You would still call McIver's grilled marron and muntrie berry-strewn menu mod-Oz, even if Redzepi has raised the bar with his abalone schnitzel at Noma, but the luxe and classic execution has more in common with the dishes of McIver's former employers at Vue de Monde or ESP's Scott Pickett. 

It's an unrelenting festival of dairy for a start. Native dining for those who want to go hard.

Consider the snacks: a vinegared sebago crisp loaded with fresh-picked crab, compressed plum and frozen macadamia milk; a milk skin-draped dollop of fresh ricotta peppered with sweet raw peas with the bitter heat of rocket oil and garlic flowers; or the charred broccolini spear shrouded in a foot-ripe gruyere froth, slick with rendered bone marrow and a fuzzy jacket of parmesan and snowpea sprouts to stave the richness panic with crunch. 

But the skill is there. The produce good. 

A few ideas could go back in the oven. Stock-glossed wallaby tail dumplings, made extra sticky with saltbush butter are a gamey work in progress. The brilliant delicacy of a marron tail, gently barbecued on the hibachi grill with a parmesan rind-enriched sunflower seed risotto is murdered by a well-aged sake match that's basically sherry.

But then there's a rich marron shell caramel neutralising astringent muntrie berries. It's a home run, especially when poured over a medley of fresh heirloom tomatoes to make a sweet, umamiful, summery mess for soaking up with a fresh cob of bread.

If influences are still apparent in the chef's cooking – delivering the bread mid-meal is a classic Mark Best move and the pre-dessert, a sweet potato skin taco filled with blood lime mousse recalls Dan Hunter's sweet fried parsnip signature from Brae – he's reflecting the best. 

Do you want a full rundown on producers for every dish? Maybe. But gauging each table's interest wouldn't go amiss. On the flip side, wine information is scarce. There's apparently a "sober" as well as the $85 "beverage" pairing before the premium $150 sommelier match. The name and origin of each bottle (a lot of French and German wines and a couple of funky sakes including an unfiltered number that's like drinking fruity rice pudding) is about as much detail as you get with your pour. 

The question raised by Amaru is not whether McIver can cook. We know he can. Instead it's: "is this $200 dining?" 
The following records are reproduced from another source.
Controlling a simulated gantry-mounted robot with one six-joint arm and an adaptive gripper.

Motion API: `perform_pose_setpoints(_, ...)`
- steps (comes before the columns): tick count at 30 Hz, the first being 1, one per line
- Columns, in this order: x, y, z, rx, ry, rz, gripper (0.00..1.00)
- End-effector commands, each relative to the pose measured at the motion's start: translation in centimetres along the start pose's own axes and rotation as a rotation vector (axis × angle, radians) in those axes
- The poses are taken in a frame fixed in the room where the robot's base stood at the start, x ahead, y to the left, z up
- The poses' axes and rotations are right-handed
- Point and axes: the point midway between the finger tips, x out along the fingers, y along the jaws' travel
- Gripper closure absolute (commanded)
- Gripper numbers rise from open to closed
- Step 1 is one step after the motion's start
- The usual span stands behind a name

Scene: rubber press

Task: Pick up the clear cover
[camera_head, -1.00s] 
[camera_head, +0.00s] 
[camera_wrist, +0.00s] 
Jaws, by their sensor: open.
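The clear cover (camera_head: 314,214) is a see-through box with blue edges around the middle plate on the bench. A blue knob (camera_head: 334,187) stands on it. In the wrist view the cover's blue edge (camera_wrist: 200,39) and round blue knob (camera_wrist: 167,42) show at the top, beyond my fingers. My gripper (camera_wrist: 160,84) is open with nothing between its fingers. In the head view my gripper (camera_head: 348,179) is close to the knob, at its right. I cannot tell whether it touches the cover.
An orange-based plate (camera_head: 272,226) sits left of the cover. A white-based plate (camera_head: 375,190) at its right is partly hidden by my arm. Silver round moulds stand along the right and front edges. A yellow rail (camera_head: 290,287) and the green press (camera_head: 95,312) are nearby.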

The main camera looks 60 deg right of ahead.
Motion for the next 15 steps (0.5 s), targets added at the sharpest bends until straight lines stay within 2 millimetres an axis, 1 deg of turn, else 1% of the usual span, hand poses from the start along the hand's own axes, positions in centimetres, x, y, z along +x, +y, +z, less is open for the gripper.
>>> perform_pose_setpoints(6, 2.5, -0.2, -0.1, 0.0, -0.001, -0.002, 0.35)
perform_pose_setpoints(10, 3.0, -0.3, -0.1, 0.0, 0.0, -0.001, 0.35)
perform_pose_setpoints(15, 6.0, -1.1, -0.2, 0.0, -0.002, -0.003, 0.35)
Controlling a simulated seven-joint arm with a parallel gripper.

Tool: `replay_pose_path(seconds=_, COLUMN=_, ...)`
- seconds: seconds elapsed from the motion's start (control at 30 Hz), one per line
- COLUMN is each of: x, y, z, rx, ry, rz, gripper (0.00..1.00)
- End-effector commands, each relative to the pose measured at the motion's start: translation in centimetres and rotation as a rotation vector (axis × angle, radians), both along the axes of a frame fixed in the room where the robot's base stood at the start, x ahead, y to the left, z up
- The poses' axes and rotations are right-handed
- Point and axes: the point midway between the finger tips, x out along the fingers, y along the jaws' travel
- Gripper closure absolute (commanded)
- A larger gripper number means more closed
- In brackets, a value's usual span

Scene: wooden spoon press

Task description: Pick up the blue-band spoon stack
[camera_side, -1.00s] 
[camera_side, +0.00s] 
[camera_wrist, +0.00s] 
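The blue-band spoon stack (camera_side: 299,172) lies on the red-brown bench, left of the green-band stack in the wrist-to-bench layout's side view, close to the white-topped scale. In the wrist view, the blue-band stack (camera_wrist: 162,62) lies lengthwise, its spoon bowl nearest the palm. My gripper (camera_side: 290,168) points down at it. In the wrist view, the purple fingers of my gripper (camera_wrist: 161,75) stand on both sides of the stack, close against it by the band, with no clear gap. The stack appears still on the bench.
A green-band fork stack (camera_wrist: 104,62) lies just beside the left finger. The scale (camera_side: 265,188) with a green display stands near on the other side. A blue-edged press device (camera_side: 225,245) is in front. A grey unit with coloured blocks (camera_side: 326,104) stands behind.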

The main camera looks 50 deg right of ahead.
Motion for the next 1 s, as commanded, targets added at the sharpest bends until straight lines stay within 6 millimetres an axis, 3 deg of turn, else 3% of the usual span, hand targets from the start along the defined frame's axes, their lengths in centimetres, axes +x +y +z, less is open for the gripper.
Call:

Right now, Amaru has a lot to say but it's yet to find its own voice. It's what you might call proto-restaurant, suited to those happy to roll with the punches – and pay – while Amaru finds its groove. You can see the potential. You can certainly taste it in the perfectly pitched dessert of burrata ice-cream, salty olive dust and strawberries, all drizzled in fruity olive oil. 

Thankfully, there's a $49 lunch menu to ease you in while time, the great healer, fixes all. 

THE LOWDOWN
Pro tip: There's a lunch deal for $49.
Go-to dish: The tomatoes in a marron shell and muntrie berry caramel.
Like this? Hit up Scott Pickett's ESP for luxe-classic mod-Oz, 245 High Street, Northcote.